The case against the Antagonist was real. Lower initial scores look bad. Users get frustrated. It makes the product feel harder to use. Some share of prospective users bounce off a 64 on their first attempt and do not come back.

The case for the Antagonist won on one argument: a product that tells users their work is good when it is not is not a craft tool. It is a compliment machine. Compliment machines exist. We did not want to be one.

The subtler argument: every user who sticks around past the first disappointing score becomes a better writer over time. The compliment machine's users get the same score forever because nothing tells them what to fix. Our users watch their scores climb as they learn to hear the specific weaknesses the Antagonist flagged in their early drafts. That progression is the actual product.

A note on the asymmetry

There is a structural asymmetry in the evaluation that we like. The system is biased toward low scores by design. Getting a high score requires passing every check. Getting a low score requires failing one. This means most lyrics score below their peak potential, and the peak is hard to reach.

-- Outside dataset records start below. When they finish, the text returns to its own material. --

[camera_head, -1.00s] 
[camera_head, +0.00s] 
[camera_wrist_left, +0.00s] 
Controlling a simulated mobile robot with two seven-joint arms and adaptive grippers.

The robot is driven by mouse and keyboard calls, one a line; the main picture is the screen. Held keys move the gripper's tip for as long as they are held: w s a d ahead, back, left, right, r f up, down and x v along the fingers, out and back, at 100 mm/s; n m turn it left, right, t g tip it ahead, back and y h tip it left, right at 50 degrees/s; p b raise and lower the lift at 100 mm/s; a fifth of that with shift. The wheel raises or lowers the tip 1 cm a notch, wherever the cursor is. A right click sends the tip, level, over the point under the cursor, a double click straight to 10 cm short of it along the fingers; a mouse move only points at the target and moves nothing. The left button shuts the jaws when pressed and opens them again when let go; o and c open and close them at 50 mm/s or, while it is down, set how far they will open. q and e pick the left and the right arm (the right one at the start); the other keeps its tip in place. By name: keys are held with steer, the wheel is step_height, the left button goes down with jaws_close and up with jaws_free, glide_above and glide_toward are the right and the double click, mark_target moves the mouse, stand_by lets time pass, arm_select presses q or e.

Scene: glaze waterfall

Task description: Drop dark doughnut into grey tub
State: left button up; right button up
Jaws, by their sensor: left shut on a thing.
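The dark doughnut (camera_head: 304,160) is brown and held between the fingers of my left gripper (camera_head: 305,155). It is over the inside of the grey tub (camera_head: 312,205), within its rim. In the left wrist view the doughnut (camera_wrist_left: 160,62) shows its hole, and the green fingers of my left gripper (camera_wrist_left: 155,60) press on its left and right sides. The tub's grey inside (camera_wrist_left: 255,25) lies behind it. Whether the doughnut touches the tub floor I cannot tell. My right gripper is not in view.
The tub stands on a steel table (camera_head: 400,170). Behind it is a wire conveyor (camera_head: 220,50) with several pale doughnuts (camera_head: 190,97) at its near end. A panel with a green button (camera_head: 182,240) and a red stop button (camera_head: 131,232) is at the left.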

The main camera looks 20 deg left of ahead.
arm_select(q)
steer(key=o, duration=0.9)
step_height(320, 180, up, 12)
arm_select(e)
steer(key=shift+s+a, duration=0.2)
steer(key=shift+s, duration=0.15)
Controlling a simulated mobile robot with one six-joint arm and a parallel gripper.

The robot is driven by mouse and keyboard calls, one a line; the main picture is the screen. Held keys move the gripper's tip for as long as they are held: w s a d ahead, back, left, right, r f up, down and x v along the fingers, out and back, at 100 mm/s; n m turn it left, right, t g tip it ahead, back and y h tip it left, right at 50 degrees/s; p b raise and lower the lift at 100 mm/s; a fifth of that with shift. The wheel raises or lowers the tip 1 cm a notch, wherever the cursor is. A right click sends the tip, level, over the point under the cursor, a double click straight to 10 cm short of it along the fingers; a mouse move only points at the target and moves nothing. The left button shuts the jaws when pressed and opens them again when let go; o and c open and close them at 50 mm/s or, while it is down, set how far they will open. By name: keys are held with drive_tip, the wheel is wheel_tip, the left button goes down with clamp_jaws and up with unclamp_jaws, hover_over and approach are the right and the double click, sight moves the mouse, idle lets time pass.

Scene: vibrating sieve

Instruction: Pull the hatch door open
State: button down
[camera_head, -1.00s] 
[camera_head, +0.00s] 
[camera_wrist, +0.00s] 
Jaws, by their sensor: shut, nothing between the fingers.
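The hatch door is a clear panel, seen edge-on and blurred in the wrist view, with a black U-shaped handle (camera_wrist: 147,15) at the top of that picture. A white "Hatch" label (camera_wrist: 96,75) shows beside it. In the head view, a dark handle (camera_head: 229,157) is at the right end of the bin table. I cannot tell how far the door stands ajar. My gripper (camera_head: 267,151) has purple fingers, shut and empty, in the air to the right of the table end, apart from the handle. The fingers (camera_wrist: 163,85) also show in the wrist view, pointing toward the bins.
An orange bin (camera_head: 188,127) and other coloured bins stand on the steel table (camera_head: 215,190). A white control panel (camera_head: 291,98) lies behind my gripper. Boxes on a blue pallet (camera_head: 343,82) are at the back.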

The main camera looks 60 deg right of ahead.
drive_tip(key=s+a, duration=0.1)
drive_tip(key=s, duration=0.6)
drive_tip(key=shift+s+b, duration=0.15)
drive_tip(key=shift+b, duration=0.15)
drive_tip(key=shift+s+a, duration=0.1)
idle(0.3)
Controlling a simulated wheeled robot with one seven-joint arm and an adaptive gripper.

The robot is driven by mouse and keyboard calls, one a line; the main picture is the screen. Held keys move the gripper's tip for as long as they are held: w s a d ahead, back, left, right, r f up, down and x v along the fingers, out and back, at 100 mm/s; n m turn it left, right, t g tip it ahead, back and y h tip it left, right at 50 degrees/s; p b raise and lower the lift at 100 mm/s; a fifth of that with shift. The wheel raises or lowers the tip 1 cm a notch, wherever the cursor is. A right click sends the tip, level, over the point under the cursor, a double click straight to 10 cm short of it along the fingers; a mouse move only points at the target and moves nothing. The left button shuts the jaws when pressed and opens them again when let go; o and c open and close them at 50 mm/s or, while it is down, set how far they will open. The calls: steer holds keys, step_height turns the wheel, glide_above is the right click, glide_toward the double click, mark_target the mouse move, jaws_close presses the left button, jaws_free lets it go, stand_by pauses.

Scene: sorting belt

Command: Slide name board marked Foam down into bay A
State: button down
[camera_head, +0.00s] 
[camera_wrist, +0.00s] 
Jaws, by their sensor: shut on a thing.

We think this is correct. Composite scores should be a rigorous estimate of where the lyric lands, not a flattering estimate. Flattery is free. Rigor is what you built the tool for.

The lyric that scored 64 on the first pass and 83 after refine is the same lyric either way. The number that gets you to do the work is the number that matters. If the system had given it a 78 initially, you would have shipped it. The Antagonist is why you did not.